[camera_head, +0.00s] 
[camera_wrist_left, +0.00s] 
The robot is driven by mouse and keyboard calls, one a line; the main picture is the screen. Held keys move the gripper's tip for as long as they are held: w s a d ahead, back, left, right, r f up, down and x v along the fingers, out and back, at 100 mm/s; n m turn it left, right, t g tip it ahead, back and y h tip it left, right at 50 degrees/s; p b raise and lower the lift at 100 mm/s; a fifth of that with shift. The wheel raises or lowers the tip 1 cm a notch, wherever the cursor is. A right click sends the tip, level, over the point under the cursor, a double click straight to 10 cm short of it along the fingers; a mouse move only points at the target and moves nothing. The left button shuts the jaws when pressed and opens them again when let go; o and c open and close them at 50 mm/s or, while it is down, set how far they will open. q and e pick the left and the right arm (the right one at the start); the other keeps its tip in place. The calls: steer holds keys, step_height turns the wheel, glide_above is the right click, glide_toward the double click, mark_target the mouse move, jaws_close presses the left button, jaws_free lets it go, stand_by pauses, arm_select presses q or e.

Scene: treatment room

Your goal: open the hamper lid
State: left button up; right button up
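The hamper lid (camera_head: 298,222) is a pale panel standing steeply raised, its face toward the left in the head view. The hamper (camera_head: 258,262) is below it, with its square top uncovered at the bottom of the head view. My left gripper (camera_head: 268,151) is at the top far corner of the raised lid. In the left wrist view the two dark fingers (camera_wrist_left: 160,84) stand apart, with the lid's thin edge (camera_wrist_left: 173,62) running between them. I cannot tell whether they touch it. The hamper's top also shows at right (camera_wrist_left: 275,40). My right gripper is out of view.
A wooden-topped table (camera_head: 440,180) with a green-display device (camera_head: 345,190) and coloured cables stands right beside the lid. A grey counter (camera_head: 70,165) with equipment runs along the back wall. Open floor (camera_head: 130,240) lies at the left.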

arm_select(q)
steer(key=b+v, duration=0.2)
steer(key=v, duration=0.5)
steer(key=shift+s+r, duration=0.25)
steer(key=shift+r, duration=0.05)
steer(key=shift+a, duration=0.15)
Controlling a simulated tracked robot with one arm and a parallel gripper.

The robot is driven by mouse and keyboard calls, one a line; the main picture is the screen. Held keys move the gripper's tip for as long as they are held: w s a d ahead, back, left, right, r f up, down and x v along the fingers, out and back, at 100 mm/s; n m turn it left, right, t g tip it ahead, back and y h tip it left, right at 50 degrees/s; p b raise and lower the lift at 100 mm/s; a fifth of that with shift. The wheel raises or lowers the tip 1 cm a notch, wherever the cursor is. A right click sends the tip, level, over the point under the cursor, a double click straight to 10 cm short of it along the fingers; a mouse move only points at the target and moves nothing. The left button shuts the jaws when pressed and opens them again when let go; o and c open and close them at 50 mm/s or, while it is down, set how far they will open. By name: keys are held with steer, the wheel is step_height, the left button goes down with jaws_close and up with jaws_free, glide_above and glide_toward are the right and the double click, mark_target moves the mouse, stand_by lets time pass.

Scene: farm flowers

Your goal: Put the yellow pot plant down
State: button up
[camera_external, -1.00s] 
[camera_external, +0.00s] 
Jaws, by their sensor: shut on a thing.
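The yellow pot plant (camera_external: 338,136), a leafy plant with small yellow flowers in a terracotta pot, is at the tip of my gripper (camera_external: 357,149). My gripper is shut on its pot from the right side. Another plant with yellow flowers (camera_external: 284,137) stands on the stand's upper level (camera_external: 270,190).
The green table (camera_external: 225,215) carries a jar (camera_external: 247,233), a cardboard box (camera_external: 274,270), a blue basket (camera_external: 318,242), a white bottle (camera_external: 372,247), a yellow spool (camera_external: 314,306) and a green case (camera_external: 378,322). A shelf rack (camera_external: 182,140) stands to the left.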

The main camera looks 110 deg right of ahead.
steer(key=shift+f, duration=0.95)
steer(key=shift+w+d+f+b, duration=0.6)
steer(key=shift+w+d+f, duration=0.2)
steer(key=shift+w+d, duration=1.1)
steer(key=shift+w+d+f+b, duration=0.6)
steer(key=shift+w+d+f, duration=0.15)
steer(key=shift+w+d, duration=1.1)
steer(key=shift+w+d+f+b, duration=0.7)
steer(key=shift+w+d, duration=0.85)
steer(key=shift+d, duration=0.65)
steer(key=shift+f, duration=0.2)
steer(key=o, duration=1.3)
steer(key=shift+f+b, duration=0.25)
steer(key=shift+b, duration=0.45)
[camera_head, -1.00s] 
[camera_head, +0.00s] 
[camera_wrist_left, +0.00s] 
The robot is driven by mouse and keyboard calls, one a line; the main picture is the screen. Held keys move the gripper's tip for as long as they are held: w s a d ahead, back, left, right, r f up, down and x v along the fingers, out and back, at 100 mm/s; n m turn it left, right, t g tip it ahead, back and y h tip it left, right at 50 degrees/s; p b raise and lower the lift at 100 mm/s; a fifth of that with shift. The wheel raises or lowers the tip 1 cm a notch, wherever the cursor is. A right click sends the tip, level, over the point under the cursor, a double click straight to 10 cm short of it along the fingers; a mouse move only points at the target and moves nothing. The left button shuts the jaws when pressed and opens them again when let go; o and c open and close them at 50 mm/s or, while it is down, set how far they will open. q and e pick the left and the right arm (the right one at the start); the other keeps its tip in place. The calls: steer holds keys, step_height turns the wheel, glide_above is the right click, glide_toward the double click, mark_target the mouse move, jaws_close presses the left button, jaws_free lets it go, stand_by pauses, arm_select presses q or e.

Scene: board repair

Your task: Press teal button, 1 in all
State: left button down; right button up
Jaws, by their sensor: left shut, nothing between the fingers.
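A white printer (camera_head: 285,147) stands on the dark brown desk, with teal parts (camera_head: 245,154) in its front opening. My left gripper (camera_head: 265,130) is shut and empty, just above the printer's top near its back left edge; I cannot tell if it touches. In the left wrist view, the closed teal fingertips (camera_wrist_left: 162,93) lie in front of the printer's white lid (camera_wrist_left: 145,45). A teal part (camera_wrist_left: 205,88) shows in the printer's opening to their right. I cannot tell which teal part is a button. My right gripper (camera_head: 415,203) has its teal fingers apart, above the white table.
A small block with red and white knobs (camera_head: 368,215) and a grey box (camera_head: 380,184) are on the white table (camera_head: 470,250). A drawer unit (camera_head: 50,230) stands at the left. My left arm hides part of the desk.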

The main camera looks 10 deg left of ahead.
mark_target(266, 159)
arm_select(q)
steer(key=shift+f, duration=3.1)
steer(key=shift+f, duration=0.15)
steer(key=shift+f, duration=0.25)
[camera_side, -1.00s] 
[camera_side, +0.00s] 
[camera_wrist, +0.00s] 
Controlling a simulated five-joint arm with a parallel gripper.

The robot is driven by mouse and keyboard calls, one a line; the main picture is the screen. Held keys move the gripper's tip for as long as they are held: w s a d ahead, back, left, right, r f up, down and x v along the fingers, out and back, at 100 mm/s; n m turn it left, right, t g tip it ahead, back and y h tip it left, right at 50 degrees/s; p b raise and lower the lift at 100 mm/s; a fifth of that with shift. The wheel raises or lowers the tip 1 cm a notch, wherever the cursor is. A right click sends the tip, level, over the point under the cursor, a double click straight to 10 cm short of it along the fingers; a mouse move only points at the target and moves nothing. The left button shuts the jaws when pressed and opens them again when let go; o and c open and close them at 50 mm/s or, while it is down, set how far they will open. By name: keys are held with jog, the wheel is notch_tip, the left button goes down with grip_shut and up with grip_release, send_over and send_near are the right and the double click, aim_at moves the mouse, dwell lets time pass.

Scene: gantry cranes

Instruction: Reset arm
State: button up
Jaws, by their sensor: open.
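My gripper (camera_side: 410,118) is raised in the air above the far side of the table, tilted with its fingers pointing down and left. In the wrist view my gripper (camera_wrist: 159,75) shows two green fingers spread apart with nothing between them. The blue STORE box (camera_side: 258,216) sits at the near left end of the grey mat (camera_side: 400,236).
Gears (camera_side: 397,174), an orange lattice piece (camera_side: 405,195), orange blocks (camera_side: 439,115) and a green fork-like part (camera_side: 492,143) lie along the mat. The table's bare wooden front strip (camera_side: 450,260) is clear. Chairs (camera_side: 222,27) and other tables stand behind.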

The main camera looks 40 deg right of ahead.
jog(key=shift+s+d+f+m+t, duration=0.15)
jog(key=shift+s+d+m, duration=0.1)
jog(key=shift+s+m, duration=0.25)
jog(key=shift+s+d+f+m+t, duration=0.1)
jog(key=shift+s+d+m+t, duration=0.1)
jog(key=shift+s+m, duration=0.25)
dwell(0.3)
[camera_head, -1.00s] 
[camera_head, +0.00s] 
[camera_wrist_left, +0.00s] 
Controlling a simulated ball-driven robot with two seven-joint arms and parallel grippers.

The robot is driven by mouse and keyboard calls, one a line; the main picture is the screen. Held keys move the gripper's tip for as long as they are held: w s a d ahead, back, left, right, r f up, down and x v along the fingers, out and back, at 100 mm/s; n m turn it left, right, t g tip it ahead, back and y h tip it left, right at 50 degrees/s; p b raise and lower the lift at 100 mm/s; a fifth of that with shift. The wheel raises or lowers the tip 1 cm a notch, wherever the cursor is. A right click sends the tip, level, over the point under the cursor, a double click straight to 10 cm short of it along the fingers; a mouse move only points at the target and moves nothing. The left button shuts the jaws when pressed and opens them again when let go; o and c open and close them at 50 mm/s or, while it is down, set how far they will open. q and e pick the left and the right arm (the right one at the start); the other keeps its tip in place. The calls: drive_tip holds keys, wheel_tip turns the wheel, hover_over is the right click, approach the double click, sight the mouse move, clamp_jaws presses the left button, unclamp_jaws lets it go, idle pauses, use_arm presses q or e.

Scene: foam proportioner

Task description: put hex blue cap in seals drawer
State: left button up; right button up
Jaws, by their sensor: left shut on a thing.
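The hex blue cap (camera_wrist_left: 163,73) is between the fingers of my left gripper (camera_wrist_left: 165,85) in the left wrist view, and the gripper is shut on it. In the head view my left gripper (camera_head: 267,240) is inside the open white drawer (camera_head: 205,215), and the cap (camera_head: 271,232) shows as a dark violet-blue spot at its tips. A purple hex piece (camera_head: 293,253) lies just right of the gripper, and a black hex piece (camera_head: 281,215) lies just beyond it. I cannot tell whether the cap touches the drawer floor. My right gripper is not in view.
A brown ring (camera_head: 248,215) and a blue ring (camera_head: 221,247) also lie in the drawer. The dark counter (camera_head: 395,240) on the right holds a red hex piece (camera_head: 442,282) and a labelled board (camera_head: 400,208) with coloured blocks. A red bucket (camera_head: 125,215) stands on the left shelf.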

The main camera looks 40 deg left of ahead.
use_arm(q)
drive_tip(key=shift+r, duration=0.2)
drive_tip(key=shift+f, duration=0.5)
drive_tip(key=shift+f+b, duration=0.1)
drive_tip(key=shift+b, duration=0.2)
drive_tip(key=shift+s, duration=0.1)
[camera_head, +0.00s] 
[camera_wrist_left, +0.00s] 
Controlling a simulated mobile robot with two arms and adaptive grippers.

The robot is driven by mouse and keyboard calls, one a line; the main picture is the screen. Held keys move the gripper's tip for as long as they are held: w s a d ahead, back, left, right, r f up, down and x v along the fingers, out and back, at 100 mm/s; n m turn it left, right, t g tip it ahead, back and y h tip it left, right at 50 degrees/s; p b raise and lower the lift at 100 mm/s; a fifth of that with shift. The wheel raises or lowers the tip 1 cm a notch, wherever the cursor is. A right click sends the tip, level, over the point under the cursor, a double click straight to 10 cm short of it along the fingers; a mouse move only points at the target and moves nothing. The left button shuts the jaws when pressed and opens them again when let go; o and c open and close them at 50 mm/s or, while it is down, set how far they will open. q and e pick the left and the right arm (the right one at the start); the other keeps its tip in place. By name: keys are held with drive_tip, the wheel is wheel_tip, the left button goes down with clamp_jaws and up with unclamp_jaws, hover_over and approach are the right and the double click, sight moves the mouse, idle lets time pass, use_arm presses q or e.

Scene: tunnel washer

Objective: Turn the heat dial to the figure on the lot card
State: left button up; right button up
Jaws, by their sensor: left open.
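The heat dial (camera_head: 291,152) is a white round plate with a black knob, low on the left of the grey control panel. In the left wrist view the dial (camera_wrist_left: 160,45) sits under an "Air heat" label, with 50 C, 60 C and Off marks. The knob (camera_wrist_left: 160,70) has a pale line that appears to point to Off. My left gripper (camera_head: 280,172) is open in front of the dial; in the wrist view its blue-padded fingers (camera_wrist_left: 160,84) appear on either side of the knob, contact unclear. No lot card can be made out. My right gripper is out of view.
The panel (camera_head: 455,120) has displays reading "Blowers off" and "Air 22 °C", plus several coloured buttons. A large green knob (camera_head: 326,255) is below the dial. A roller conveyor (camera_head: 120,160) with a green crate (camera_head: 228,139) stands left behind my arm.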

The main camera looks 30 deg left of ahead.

+ + + +

Take every line containing the word "Scene" and copy it.

— Full response —
Scene: treatment room
Scene: farm flowers
Scene: board repair
Scene: gantry cranes
Scene: foam proportioner
Scene: tunnel washer

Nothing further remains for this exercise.